When healthy and not suspended, Puello hit .252/.355/.393 (98 wRC+) with seven homers and 13 steals in 105 Triple-A games in 2014. Baseball America ranked him as the No. 77 prospect in the game way back in 2011, one spot ahead of Andrew Brackman. How about that? “(Puello is an) average runner with the instincts to play all three outfield posts capably … His minor league track record suggests he could platoon against lefthanders,” wrote Baseball America in their 2015 Prospect Handbook, when they ranked him the No. 26 prospect in the Mets system.
The Yankees are loaded with Triple-A outfielders at the moment, even with Jake Cave going to the Reds in the Rule 5 Draft. Some combination of Slade Heathcott, Mason Williams, Aaron Judge, Ben Gamel, and Tyler Austin figures to be the Triple-A outfield next year, though one of those guys could end up on the MLB bench. Puello might be ticketed for Double-A Trenton, where the Yankees lack outfield options.
The 25-year-old Valle hit .279/.341/.413 (118 wRC+) in 70 Double-A games with the Phillies this past season. They originally signed him out of Mexico in 2006. As with nearly every catcher the Yankees acquire these days, Valle has a reputation for being a strong defender. My guess is he will open next season with Double-A Trenton. The Yankees don’t have an obvious everyday catcher for the level at the moment.
Bleier, 28, is a journeyman who’s spent the last few years bouncing around different organizations. He had a 2.57 ERA (3.32 FIP) in 171.2 innings split between Double-A and Triple-A with the Nationals in 2015. Bleier is an extreme control pitcher: he had a 9.5% strike rate (!) and a 2.4 walk rate this past season. Either the Yankees are going to try Bleier in relief (he’s done that before) or he’s just an innings guy for Double-A and Triple-A next year.

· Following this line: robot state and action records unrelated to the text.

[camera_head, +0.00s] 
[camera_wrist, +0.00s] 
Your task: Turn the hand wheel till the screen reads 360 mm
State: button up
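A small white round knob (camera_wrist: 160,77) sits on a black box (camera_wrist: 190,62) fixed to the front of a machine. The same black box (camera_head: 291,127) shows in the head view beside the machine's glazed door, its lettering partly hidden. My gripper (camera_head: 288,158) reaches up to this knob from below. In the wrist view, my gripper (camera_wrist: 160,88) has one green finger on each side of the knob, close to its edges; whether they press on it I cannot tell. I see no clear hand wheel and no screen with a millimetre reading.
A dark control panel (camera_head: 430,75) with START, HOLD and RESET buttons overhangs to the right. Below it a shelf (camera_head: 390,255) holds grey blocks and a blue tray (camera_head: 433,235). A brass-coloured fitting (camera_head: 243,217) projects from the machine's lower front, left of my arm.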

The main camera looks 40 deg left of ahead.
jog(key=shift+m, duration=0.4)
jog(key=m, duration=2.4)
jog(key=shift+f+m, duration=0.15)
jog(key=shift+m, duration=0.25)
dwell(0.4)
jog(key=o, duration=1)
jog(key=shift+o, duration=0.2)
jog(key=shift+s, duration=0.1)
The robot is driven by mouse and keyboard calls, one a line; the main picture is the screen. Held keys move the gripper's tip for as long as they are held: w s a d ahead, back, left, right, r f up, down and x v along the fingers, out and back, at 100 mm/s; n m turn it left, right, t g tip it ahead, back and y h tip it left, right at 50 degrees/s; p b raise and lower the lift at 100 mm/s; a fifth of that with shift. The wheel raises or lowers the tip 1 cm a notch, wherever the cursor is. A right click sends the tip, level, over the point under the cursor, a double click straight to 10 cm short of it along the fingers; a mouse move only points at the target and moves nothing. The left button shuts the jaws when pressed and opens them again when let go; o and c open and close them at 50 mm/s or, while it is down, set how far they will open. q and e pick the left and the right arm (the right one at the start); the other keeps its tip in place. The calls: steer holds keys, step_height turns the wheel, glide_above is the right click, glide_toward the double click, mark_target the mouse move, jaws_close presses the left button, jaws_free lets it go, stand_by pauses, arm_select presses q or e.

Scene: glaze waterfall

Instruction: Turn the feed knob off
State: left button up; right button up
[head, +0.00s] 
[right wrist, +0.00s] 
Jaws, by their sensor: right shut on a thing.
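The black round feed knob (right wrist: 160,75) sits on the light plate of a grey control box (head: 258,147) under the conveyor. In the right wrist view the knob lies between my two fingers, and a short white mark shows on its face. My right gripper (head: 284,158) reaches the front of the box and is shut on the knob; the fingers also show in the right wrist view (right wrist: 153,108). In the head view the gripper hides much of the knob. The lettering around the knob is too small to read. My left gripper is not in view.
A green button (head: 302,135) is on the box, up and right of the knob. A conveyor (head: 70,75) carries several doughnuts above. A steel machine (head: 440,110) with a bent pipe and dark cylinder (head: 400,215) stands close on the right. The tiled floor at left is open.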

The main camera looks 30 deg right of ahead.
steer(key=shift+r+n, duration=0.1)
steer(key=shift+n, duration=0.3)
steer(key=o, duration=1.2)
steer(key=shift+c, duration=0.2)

In addition to these four, the Yankees also signed catcher Eddy Rodriguez and infielder Pete Kozma to minor league deals this offseason. I’m sure they’ll sign a few more players to minor league contracts in the coming weeks. They’re said to be looking for a starting pitcher and will need some Triple-A infielders since both Eric Jagielo and Tony Renda were in the Chapman trade. The Yankees usually don’t announce their non-roster invitees until early-February, so it’ll be a while until these deals are made official.